I'm trying to estimate some probability in a random tournament, and I know that what I have is false, as it leads to contradicting results published some 40 years ago. But I don't know where the reasoning is faulty exactly - any help would be appreciated.
A tournament $T = (V, A)$ is a directed graph in which for each distinct $x, y \in V$, exactly one of $(x, y)$ or $(y, x)$ is in $A$. We say $T$ is balanced if $|V|$ is odd and each vertex has outdegree precisely $(n - 1)/2$ (and thus indegree $(n - 1)/2$).

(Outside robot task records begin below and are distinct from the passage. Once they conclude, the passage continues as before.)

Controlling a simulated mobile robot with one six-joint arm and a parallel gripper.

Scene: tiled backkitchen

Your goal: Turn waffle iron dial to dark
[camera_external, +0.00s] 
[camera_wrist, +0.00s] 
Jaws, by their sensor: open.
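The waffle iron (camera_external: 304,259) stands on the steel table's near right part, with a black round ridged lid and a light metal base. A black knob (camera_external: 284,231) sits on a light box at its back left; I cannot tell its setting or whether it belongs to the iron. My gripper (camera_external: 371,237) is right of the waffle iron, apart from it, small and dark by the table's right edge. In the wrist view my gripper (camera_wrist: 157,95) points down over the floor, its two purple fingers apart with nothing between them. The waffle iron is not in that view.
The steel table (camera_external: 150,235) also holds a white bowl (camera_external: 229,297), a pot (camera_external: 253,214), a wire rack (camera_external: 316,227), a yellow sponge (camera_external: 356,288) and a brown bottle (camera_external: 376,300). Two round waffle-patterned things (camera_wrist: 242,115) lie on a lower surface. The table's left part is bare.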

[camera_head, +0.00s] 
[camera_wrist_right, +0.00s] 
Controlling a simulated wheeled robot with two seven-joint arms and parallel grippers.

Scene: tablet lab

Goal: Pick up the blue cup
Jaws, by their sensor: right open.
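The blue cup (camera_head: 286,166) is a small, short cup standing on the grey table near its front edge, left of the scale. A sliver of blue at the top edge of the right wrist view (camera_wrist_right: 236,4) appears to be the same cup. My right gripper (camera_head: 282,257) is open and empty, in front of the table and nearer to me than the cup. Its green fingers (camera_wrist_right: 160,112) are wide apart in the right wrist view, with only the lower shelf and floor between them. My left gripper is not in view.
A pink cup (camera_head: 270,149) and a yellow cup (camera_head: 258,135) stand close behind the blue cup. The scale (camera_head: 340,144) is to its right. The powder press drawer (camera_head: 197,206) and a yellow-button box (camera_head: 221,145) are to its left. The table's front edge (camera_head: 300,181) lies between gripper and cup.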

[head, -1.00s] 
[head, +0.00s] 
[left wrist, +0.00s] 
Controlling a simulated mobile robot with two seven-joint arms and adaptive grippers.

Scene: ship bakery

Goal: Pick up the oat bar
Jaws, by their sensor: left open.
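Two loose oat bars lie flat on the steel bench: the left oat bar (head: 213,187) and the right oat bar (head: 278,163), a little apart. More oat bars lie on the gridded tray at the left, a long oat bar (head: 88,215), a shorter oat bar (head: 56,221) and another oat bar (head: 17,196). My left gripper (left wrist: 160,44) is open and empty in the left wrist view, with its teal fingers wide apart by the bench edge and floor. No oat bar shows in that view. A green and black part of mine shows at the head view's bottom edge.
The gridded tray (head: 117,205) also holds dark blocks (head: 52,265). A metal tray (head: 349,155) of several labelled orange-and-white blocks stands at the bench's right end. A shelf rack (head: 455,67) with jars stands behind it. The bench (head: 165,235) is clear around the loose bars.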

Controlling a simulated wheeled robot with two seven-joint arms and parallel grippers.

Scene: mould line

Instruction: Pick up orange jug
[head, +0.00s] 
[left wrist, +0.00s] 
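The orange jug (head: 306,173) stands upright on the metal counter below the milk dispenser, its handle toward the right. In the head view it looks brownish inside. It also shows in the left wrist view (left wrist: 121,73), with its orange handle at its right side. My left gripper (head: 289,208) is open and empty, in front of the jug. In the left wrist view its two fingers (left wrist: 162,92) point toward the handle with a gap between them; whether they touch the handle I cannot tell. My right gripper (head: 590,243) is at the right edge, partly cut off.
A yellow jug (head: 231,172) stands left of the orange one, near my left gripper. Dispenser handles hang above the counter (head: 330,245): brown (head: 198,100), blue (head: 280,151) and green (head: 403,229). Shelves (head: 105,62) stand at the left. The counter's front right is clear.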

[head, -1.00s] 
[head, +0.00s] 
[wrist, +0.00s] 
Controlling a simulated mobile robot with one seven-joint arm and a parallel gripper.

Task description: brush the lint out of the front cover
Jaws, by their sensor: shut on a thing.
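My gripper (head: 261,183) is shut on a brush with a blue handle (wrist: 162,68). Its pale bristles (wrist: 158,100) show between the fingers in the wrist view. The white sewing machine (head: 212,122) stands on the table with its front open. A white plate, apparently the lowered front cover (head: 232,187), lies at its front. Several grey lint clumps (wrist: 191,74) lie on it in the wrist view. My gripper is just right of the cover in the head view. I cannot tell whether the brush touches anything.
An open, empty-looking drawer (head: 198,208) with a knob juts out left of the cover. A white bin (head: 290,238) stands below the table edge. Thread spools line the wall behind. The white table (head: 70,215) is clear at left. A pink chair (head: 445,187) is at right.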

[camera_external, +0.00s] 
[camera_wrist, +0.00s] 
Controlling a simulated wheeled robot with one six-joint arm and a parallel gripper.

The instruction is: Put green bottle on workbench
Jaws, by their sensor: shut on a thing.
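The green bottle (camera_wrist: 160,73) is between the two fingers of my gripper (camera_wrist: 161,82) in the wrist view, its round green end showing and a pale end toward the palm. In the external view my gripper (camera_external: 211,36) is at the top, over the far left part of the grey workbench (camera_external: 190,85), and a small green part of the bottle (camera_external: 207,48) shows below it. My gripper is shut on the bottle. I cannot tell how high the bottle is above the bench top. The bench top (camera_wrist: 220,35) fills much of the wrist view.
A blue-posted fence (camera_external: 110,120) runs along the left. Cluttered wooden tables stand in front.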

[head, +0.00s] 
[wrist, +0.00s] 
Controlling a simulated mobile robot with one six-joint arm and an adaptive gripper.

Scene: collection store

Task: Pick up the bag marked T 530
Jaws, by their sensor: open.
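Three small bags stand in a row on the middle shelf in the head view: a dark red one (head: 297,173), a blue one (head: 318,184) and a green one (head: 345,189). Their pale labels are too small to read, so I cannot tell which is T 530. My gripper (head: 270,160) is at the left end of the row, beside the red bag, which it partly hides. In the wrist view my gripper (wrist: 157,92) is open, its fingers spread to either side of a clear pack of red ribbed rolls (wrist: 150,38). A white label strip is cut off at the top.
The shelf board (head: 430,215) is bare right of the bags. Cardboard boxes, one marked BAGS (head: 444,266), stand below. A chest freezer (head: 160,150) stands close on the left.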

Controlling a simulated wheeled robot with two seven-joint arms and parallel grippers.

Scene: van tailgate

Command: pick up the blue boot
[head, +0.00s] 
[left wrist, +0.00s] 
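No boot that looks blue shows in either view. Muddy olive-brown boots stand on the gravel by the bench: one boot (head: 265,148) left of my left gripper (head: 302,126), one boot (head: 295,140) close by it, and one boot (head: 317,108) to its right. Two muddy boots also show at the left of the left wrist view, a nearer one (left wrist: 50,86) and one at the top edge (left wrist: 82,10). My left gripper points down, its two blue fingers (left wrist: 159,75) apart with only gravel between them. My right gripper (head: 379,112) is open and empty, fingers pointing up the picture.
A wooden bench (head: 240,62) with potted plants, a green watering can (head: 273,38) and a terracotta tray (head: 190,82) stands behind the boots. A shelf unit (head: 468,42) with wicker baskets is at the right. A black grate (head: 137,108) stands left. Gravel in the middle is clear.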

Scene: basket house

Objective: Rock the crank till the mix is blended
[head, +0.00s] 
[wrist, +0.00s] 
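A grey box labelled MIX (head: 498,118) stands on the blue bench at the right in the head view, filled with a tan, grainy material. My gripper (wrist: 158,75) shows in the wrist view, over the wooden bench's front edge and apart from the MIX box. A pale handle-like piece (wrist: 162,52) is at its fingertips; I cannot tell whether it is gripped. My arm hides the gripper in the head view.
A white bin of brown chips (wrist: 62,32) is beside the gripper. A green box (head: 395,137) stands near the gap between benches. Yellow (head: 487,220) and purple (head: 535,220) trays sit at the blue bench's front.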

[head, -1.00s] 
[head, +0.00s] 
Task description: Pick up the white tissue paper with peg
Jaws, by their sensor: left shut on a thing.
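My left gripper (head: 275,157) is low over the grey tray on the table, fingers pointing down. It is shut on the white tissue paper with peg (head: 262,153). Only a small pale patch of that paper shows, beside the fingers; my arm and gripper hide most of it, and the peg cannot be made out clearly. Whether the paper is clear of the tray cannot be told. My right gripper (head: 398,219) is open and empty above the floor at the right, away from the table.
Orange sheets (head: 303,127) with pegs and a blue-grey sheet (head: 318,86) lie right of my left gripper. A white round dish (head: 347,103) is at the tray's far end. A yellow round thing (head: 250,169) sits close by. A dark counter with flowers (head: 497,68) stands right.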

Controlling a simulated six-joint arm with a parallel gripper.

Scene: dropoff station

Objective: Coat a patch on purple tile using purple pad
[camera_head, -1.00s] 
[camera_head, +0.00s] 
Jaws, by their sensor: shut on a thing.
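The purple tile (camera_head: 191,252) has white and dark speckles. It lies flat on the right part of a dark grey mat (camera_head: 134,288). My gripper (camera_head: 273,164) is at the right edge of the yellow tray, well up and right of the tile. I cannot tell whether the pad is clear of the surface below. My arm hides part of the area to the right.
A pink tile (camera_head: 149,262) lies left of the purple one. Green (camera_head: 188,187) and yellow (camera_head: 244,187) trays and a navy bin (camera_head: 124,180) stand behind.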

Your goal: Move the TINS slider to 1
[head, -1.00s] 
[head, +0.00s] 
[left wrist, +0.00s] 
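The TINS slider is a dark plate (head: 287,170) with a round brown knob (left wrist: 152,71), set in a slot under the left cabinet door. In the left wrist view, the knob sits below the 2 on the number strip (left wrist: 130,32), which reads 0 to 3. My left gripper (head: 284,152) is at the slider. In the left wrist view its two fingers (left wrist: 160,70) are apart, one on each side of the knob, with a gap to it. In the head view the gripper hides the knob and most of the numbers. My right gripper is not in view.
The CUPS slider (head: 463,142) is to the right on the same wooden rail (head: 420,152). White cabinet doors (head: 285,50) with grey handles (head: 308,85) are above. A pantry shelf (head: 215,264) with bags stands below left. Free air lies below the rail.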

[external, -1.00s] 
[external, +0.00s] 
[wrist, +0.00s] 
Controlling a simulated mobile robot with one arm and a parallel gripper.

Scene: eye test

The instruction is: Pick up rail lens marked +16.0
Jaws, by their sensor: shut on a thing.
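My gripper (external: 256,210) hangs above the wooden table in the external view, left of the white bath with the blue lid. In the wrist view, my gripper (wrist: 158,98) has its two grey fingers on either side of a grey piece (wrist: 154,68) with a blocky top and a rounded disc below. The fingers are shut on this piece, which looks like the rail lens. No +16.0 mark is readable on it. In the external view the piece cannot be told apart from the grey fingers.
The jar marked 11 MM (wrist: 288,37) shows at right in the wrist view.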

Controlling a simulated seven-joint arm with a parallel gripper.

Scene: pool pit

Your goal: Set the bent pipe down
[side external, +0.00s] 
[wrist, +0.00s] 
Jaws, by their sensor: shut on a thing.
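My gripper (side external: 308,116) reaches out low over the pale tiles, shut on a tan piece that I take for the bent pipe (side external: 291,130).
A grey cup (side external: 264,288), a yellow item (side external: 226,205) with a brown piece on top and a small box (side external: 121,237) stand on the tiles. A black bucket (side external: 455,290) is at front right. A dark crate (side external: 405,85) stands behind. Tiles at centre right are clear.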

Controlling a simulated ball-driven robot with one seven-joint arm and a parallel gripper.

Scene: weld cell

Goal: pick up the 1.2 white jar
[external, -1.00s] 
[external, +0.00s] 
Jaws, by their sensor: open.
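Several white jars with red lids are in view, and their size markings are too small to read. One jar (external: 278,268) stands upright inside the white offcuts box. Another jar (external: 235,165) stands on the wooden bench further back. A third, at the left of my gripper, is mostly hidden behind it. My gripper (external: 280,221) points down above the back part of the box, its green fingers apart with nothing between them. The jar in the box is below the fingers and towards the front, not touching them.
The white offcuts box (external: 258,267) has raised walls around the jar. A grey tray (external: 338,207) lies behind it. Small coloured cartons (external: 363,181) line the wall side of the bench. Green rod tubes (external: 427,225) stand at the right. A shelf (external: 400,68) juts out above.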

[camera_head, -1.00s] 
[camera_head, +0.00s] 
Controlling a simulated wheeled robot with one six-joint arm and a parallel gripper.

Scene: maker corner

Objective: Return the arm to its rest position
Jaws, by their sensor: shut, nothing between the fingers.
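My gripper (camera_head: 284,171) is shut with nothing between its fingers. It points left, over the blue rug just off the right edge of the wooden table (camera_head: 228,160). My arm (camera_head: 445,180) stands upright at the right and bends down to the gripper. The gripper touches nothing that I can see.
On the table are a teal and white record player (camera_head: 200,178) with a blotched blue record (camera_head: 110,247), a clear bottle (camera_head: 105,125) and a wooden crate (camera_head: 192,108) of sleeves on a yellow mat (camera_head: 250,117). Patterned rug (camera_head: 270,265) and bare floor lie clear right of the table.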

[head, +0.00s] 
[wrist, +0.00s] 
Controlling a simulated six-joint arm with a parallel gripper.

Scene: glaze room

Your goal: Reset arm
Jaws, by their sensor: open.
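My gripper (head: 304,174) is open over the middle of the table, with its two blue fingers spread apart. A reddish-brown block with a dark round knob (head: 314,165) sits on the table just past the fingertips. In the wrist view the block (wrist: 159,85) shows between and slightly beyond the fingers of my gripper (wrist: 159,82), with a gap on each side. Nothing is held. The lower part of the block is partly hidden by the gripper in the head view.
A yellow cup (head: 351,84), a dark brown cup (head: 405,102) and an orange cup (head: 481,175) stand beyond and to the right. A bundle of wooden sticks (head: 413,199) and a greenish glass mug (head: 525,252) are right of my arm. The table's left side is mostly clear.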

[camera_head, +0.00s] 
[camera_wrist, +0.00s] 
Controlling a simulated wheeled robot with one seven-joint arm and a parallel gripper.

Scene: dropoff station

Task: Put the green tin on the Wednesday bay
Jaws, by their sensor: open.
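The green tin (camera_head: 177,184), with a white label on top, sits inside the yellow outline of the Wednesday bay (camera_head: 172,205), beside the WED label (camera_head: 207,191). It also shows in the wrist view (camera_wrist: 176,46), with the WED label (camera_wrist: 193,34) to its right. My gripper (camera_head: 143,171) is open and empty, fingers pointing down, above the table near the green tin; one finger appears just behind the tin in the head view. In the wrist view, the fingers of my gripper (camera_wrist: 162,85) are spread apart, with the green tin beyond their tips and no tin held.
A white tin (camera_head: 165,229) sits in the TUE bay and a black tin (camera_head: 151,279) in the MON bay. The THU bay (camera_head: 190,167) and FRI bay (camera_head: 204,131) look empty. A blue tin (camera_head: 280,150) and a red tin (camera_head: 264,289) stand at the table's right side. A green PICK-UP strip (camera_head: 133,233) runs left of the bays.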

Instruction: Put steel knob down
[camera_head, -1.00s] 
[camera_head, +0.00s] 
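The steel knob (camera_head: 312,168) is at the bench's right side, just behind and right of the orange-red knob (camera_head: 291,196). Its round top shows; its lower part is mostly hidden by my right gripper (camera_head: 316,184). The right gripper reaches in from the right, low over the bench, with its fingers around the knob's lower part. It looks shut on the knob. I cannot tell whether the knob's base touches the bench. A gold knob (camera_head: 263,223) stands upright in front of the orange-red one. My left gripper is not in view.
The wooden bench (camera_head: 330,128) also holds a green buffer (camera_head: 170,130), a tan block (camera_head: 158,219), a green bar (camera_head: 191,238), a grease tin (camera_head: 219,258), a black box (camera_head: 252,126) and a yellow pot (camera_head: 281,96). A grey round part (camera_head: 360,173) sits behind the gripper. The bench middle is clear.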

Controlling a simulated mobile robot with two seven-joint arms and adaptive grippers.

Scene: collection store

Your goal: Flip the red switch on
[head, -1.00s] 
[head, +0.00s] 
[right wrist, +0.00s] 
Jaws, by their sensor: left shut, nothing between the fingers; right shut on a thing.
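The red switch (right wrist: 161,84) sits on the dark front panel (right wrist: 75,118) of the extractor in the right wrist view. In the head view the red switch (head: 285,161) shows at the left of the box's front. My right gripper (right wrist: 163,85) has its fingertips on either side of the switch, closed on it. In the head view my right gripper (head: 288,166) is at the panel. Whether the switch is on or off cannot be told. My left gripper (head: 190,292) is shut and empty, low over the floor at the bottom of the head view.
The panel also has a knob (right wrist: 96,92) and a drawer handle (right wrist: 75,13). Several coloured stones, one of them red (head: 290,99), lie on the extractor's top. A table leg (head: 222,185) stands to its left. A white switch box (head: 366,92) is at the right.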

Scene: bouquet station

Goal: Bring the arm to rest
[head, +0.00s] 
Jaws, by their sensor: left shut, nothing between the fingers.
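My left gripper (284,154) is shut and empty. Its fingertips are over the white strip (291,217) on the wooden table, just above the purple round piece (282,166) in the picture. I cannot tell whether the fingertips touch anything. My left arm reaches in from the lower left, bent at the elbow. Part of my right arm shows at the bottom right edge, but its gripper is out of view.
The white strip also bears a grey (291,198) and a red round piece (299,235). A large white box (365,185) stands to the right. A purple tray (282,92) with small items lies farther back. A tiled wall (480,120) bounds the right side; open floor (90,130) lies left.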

Suppose that $T$ is a random balanced tournament. That is, $T$ is chosen randomly and uniformly among the set of all balanced tournaments on $|V|$ vertices.
Fix $S \subset V$ with $|S| = k$. For some vertex $v \notin S$, denote by $D_v$ the event that $v$ dominates $S$. That is, that $(v, s)$ is an arc for each $s \in S$. Denote by $\overline{D_v}$ the opposite, i.e. some $s \in S$ has $(s, v) \in A$.
What is $Pr[D_v]$ for a fixed vertex $v$ ?
I say each $(n - 1)/2$ subset of $V \setminus \{v\}$ has an equal chance of being the neighbourhood of $v$, and so $Pr[D_v] = \frac{{{n - 1} \choose {(n - 1)/2 - k}}}{{{n - 1} \choose {(n - 1)/2}}}$.
Now I want to know (or bound) the probability that no $v$ dominate $S$.
So I say \begin{align} Pr[\bigcap_{v \in V \setminus S} \overline{D_v}] &= Pr[\overline{D_{v_1}}]Pr[\overline{D_{v_2}} | \overline{D_{v_1}}] \ldots Pr[\overline{D_{v_{n - k}}} | \overline{D_{v_1}} \cap \ldots \cap \overline{D_{v_{n - k - 1}}}] \\ &\leq Pr[\overline{D_v}]^{n - k} \\ &= \left(1 - \frac{{{n - 1} \choose {(n - 1)/2 - k}}}{{{n - 1} \choose {(n - 1)/2}}}\right)^{n - k} \end{align}
Here I'm assuming that $Pr[\overline{D_{v_2}} | \overline{D_{v_1}}] \leq Pr[\overline{D_{v_2}}]$. I have intuitive reasons to believe it's true, though it might not. I'm interested in any opinion on that matter.
Revised answer after your edit: I'm not sure where you're getting the numerator ${n-1 \choose (n-1)/2-k}$ in your expression for $P[D_v]$. It looks like you're trying to count the number of ways to choose the $(n-1)/2 - k$ remaining out-neighbors for $v$, since we're assuming that $v$ is adjacent to each of the $k$ vertices in $S$. But you're making this choice from a set of $(n-1)-k$ remaining vertices, not $n-1$. So, I think the numerator should instead be ${n-1-k \choose (n-1)/2 - k}$.
Taking $n=5$ and $k=1$, your original expression says that $P[D_v] = {4 \choose 1}/{4 \choose 2} = 2/3$, but the corrected expression gives $P[D_v] = {3 \choose 1}/{4 \choose 2} = 1/2$, as intuition would suggest.